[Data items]
○ ○ ○ ○

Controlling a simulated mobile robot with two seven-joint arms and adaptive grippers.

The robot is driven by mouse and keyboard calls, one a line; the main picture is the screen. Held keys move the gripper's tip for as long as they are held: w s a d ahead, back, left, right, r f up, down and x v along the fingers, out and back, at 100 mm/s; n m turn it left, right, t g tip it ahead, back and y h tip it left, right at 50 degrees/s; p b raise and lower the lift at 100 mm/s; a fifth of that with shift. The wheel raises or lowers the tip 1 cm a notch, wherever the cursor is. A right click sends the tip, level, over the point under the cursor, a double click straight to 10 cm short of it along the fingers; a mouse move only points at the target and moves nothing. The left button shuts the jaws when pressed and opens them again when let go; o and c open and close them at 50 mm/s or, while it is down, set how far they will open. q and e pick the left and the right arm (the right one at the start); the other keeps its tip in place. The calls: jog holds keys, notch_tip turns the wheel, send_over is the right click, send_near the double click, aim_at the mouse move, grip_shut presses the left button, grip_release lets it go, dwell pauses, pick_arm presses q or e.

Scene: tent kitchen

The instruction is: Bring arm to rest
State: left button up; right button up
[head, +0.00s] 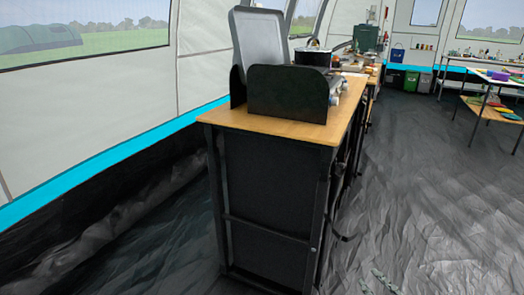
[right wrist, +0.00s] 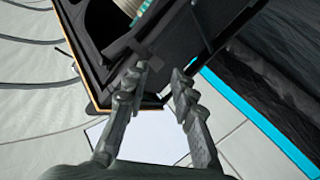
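My right gripper (right wrist: 160,74) fills the lower middle of the right wrist view. Its two grey jointed fingers stand apart with a gap between the tips and nothing held. Beyond the fingers is the dark side of a cabinet with a wooden edge. In the head view only a small grey part of my right gripper (head: 380,282) shows at the bottom edge, low over the dark floor and apart from the cabinet. My left gripper is in neither view.
A cabinet (head: 265,200) with a wooden top stands ahead, bearing a black windshield (head: 288,92), an upright grey panel (head: 260,40) and a pot (head: 312,56). Tables (head: 490,80) stand far right. The dark groundsheet (head: 425,190) right of the cabinet is clear.

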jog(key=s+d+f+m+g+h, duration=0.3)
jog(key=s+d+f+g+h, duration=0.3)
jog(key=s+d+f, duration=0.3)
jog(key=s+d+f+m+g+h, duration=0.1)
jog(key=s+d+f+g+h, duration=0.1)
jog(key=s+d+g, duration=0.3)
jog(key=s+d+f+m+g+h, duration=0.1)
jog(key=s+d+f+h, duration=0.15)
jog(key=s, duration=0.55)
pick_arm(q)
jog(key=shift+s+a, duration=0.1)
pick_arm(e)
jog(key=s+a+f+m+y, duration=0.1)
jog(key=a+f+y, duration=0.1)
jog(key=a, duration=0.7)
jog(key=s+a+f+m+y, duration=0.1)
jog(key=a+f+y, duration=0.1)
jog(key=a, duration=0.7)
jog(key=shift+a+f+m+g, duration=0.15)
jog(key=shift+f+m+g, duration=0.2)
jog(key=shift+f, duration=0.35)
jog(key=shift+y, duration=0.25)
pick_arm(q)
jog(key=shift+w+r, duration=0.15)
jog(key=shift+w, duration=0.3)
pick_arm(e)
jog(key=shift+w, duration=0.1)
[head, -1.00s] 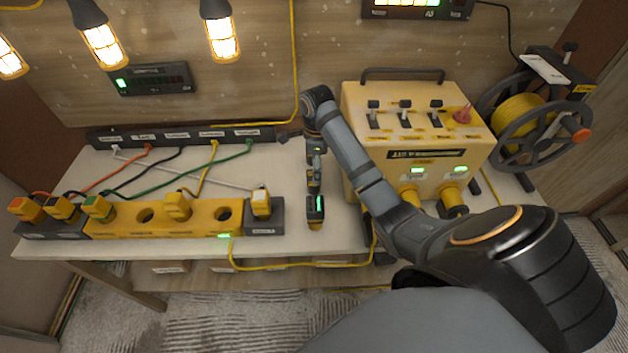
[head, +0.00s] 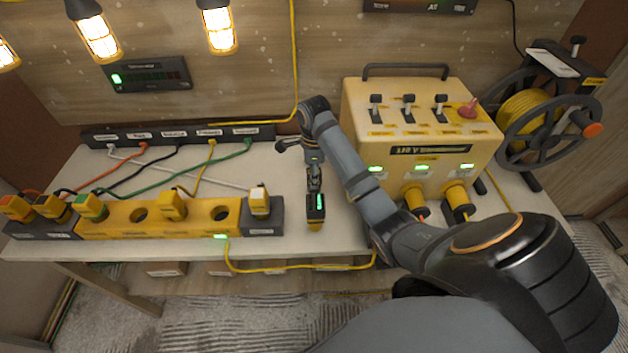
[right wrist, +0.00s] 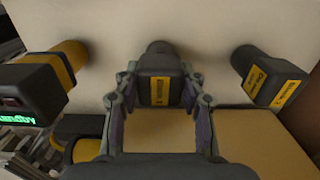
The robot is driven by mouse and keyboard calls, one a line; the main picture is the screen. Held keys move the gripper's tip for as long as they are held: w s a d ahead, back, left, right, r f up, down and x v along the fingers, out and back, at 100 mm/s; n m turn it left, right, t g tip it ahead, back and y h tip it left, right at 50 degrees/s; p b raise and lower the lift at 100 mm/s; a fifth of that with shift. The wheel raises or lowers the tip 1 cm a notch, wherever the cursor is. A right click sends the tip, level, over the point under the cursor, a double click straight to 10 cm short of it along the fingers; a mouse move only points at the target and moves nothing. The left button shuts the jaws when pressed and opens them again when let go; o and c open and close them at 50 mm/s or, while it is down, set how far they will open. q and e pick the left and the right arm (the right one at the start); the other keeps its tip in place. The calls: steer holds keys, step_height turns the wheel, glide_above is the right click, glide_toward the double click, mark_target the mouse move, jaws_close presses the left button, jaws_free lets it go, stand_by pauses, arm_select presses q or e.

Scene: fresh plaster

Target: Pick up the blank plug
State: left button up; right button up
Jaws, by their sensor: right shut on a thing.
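The blank plug (right wrist: 158,91) is a dark block with a yellow label and a round dark end, in the middle of the right wrist view. The label is too small to read. My right gripper (right wrist: 158,100) is shut on it, one finger on each side. In the head view my right gripper (head: 314,178) is low over the white bench, left of the yellow transformer box, and the plug is hard to make out. My left gripper is not in view.
In the right wrist view a black device with a green display (right wrist: 25,92) lies left and another labelled dark plug (right wrist: 272,80) right. The yellow socket strip (head: 120,228) is to the left; the yellow transformer box (head: 422,146) and cable reel (head: 545,115) are right.

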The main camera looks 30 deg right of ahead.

○ ○ ○ ○

◆ **REQUEST**: Copy every record above exactly, leaving out the pictures.

◆ **TASK SOLUTION**:
Controlling a simulated mobile robot with two seven-joint arms and adaptive grippers.

The robot is driven by mouse and keyboard calls, one a line; the main picture is the screen. Held keys move the gripper's tip for as long as they are held: w s a d ahead, back, left, right, r f up, down and x v along the fingers, out and back, at 100 mm/s; n m turn it left, right, t g tip it ahead, back and y h tip it left, right at 50 degrees/s; p b raise and lower the lift at 100 mm/s; a fifth of that with shift. The wheel raises or lowers the tip 1 cm a notch, wherever the cursor is. A right click sends the tip, level, over the point under the cursor, a double click straight to 10 cm short of it along the fingers; a mouse move only points at the target and moves nothing. The left button shuts the jaws when pressed and opens them again when let go; o and c open and close them at 50 mm/s or, while it is down, set how far they will open. q and e pick the left and the right arm (the right one at the start); the other keeps its tip in place. The calls: jog holds keys, notch_tip turns the wheel, send_over is the right click, send_near the double click, aim_at the mouse move, grip_shut presses the left button, grip_release lets it go, dwell pauses, pick_arm presses q or e.

Scene: tent kitchen

The instruction is: Bring arm to rest
State: left button up; right button up
[head, +0.00s] 
[right wrist, +0.00s] 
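My right gripper (right wrist: 160,74) fills the lower middle of the right wrist view. Its two grey jointed fingers stand apart with a gap between the tips and nothing held. Beyond the fingers is the dark side of a cabinet with a wooden edge. In the head view only a small grey part of my right gripper (head: 380,282) shows at the bottom edge, low over the dark floor and apart from the cabinet. My left gripper is in neither view.
A cabinet (head: 265,200) with a wooden top stands ahead, bearing a black windshield (head: 288,92), an upright grey panel (head: 260,40) and a pot (head: 312,56). Tables (head: 490,80) stand far right. The dark groundsheet (head: 425,190) right of the cabinet is clear.

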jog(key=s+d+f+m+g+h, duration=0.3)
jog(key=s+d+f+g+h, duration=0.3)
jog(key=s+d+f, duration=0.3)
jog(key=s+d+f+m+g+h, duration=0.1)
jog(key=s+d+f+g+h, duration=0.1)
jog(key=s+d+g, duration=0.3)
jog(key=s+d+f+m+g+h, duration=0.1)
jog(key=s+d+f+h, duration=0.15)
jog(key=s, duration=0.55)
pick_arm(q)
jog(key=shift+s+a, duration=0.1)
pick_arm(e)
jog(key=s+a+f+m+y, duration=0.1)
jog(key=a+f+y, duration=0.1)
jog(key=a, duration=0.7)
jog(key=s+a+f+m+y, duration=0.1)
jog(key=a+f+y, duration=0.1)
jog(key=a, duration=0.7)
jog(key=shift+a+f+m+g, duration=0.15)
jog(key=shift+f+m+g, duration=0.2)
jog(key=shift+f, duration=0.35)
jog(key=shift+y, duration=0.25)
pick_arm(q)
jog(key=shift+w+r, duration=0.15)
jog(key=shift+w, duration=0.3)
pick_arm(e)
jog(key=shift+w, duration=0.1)
[head, -1.00s] 
[head, +0.00s] 
[right wrist, +0.00s] 
The robot is driven by mouse and keyboard calls, one a line; the main picture is the screen. Held keys move the gripper's tip for as long as they are held: w s a d ahead, back, left, right, r f up, down and x v along the fingers, out and back, at 100 mm/s; n m turn it left, right, t g tip it ahead, back and y h tip it left, right at 50 degrees/s; p b raise and lower the lift at 100 mm/s; a fifth of that with shift. The wheel raises or lowers the tip 1 cm a notch, wherever the cursor is. A right click sends the tip, level, over the point under the cursor, a double click straight to 10 cm short of it along the fingers; a mouse move only points at the target and moves nothing. The left button shuts the jaws when pressed and opens them again when let go; o and c open and close them at 50 mm/s or, while it is down, set how far they will open. q and e pick the left and the right arm (the right one at the start); the other keeps its tip in place. The calls: steer holds keys, step_height turns the wheel, glide_above is the right click, glide_toward the double click, mark_target the mouse move, jaws_close presses the left button, jaws_free lets it go, stand_by pauses, arm_select presses q or e.

Scene: fresh plaster

Target: Pick up the blank plug
State: left button up; right button up
Jaws, by their sensor: right shut on a thing.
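The blank plug (right wrist: 158,91) is a dark block with a yellow label and a round dark end, in the middle of the right wrist view. The label is too small to read. My right gripper (right wrist: 158,100) is shut on it, one finger on each side. In the head view my right gripper (head: 314,178) is low over the white bench, left of the yellow transformer box, and the plug is hard to make out. My left gripper is not in view.
In the right wrist view a black device with a green display (right wrist: 25,92) lies left and another labelled dark plug (right wrist: 272,80) right. The yellow socket strip (head: 120,228) is to the left; the yellow transformer box (head: 422,146) and cable reel (head: 545,115) are right.

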The main camera looks 30 deg right of ahead.

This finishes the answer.